Paul Simon is among the most erudite and daring songsmiths in popular music. After the breakup of Simon and Garfunkel in 1970, Simon embarked on a fruitful solo career that’s been notable for lyrical acuity, impeccable musicianship and stylistic daring. While Simon and Garfunkel worked largely (but not exclusively) in the folk idiom, Simon the solo artist has roamed wherever his muse has taken him - and that has literally meant around the world. His is not so much a conventional career in music as an odyssey of discovery using “intuitive flashes, synaptic leaps and shorthand logic” (in Simon’s own words) to help him on his way.
It is a little-known fact that Paul Simon’s solo career commenced in 1965 with The Paul Simon Songbook, recorded and released only in England, where Simon was living at the time. (If you want to get technical about it, Simon released a string of pre-S&G 45s during the period 1958-62 under the pseudonyms Jerry Landis, True Taylor and Paul Kane.) Simon’s Songbook appeared between the Simon and Garfunkel albums Wednesday Morning 3AM and Sounds of Silence. However, the unexpected success of the S&G single “The Sounds of Silence” in 1965 brought Simon back home to New York, where he reunited and remained with partner Art Garfunkel through 1970.
Disinclined to honor artificial borders when it comes to music and culture, Simon mixed it up from the outset. He’d explore and interpolate doo-wop vocals, gospel choirs, New Orleans brass bands, West Coast jazz musicians, reggae rhythms, Peruvian folk melodies and more on such eclectic early albums as Paul Simon (1972), There Goes Rhymin’ Simon (1973) and Still Crazy After All These Years (1975). Simon wrote enlightened, accessible yet offbeat pop tunes that were in sync with the Seventies and its self-absorbed ironies. His music unfailingly nodded to the exotic without departing the familiar. As a lyricist, he could be a droll, sometimes doleful observer of the human condition; witness his mid-Seventies anthem “Still Crazy After All These Years” (which would become a popular societal catchphrase). Simon expertly sculpted his songs until they sounded so effortless that they belied his careful craftsmanship.
By the mid-Eighties, he was carefully and thoughtfully fusing American and African music forms, which bore fruit on the landmark album Graceland (1986). His buoyant, groove-oriented music drew from the street music of Soweto, South Africa, known as mbaqanga or “township jive.” Between the lines, his multicultural fusion reinforced the notion that music is a universal language that rises above politics. He also helped open the mass audience’s ears to the marvelous forms of music that lay beyond their home borders. Graceland may well be the unlikeliest hit album of the Eighties; certainly, it was among the most revolutionary.

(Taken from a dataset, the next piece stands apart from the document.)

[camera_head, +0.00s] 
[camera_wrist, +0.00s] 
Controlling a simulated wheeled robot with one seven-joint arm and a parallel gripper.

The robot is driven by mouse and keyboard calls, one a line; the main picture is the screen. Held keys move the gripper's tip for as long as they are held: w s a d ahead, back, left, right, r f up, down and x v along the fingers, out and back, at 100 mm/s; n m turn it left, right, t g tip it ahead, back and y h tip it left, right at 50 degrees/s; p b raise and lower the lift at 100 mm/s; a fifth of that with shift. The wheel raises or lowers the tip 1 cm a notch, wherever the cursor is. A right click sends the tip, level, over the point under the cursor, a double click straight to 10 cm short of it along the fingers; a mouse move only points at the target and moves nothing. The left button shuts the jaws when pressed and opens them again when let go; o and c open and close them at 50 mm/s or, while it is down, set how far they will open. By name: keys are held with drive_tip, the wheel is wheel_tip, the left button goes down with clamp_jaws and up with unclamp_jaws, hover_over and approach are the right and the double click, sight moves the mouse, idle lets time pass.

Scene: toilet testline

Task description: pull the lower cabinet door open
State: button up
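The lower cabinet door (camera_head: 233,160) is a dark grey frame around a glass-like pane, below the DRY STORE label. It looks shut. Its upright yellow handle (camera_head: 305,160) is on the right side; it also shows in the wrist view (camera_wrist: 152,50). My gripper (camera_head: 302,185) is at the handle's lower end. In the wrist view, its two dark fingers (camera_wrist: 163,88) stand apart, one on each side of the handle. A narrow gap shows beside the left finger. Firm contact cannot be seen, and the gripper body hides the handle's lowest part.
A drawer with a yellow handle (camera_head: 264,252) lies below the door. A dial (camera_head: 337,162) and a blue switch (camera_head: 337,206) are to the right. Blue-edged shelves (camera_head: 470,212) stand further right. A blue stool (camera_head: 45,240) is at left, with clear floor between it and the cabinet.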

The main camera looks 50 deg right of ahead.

Simon’s efforts at cultural fusion continued on The Rhythm of the Saints (1990). It was another set of audacious musical experiments, this time pairing Brazilian drummers (playing mcbuma and condomble rhythms) with West African guitar and Simon’s brainy lyric sensibility. In addition, he used American blues and jazz musicians, plus backup vocalists from Cameroon. It was a richly textured musical tapestry. For Graceland and The Rhythm of the Saints alone, Paul Simon deserves acclaim as for making the world feel a little bit more like a community of kindred spirits.
Forays into film (1980’s One-Trick Pony) and Broadway theater (1997’s The Capeman) have drawn upon and expanded the cinematic storytelling at the heart of Simon’s songwriting. In 1991, he performed a free concert in Central Park, which was aired live over HBO as Paul Simon Live in Central Park: Born at the Right Time Tour: One Night Only. The two-hour performance, which found him joined by a touring band of 17 musicians and singers from various cultures and locales, drew heavily from Graceland and The Rhythm of the Saints, but he also threw in five Simon and Garfunkel classics. In 2000, Simon released You’re the One, one of his most artfully understated albums.
Over the course of three decades, Paul Simon has tapped into the mysterious motherlode of musical creation with patience and humility. “I’m more interested in what I discover than what I invent,” he has said. “You don’t possess it. You can’t control it or dictate to it. You’re just waiting. Waiting...for the show to begin.